Copy each line where the word "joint" occurs.
⁂
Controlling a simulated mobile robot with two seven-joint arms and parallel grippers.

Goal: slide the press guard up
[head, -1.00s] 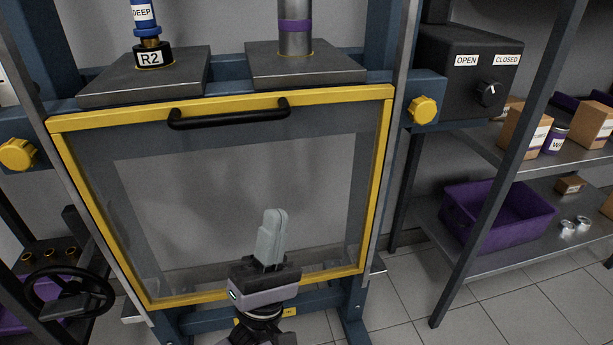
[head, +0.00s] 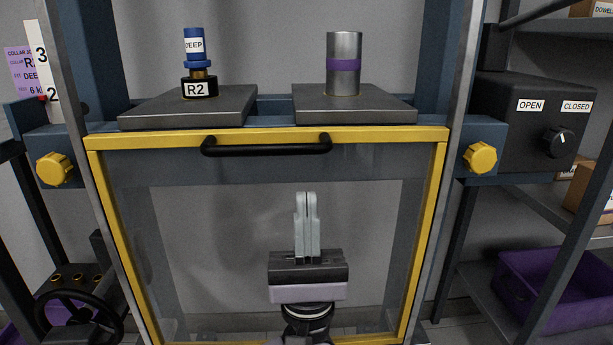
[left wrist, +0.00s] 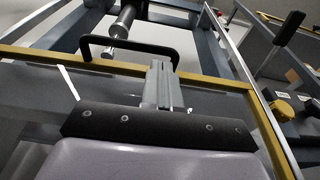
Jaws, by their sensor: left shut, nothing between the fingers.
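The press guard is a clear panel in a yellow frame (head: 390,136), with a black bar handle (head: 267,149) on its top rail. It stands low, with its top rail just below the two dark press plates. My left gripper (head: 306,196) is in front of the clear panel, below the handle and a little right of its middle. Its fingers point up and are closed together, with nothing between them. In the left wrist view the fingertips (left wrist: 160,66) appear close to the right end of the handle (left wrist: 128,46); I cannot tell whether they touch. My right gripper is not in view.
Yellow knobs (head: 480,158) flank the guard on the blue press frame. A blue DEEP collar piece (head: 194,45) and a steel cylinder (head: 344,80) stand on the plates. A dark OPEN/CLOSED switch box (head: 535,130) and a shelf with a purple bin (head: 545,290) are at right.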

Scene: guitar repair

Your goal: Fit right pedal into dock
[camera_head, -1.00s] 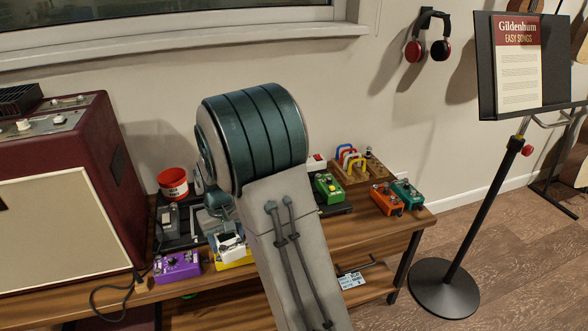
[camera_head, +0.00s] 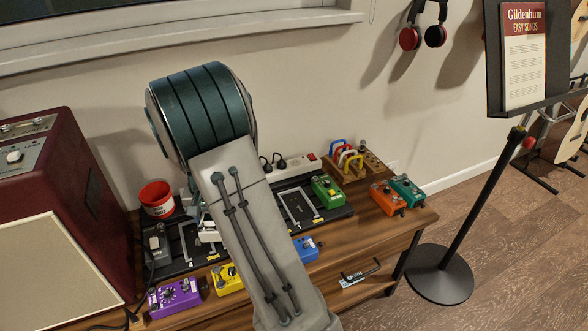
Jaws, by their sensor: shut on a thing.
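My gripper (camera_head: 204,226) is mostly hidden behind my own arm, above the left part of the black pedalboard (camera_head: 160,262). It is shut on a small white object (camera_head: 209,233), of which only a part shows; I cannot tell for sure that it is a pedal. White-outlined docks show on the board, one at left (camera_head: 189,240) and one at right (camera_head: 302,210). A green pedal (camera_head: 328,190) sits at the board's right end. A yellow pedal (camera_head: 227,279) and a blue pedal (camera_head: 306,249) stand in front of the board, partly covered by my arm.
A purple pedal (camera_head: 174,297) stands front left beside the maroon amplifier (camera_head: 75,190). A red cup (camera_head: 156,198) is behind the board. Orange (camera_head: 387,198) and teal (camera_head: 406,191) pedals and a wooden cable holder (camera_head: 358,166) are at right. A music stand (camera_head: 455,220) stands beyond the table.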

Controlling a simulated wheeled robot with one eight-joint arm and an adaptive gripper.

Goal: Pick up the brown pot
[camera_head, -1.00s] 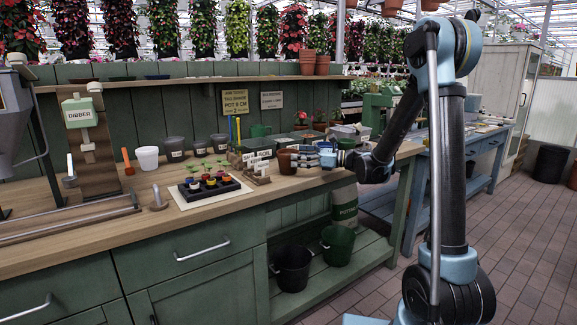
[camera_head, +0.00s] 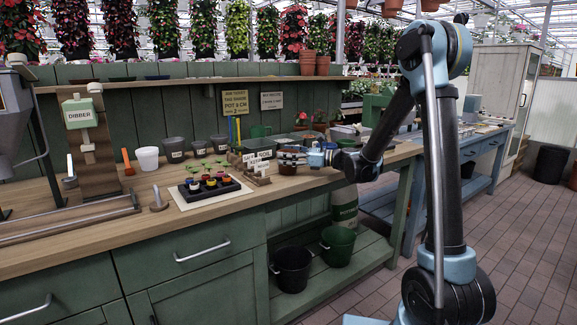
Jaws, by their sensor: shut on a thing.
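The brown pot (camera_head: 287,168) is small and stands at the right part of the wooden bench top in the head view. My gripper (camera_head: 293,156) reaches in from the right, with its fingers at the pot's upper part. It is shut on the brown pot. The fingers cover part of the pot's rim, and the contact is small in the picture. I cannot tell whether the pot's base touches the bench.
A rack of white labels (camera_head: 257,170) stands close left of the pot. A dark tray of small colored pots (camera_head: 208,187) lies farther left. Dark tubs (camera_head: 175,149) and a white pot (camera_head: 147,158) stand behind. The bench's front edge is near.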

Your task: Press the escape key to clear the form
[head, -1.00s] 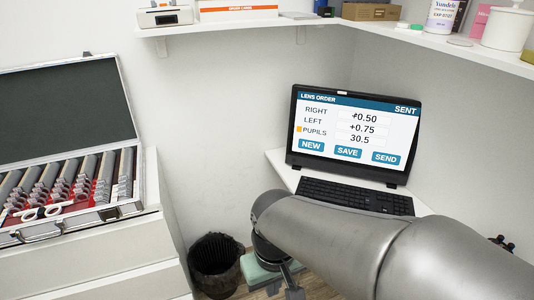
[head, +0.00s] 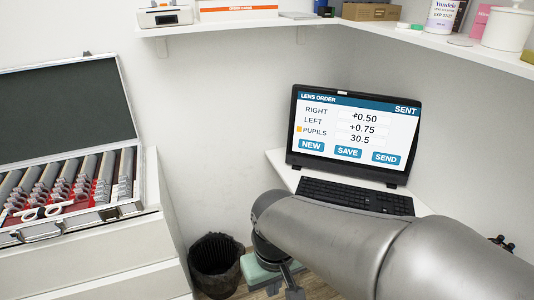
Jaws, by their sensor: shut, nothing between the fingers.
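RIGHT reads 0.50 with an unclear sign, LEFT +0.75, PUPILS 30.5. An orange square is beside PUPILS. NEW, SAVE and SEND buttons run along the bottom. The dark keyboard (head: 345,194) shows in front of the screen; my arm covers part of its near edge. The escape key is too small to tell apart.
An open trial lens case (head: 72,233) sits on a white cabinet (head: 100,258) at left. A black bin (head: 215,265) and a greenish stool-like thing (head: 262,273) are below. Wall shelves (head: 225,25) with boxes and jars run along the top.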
⁂
REPLY:
Controlling a simulated mobile robot with two seven-joint arms and parallel grippers.
Controlling a simulated wheeled robot with one eight-joint arm and an adaptive gripper.

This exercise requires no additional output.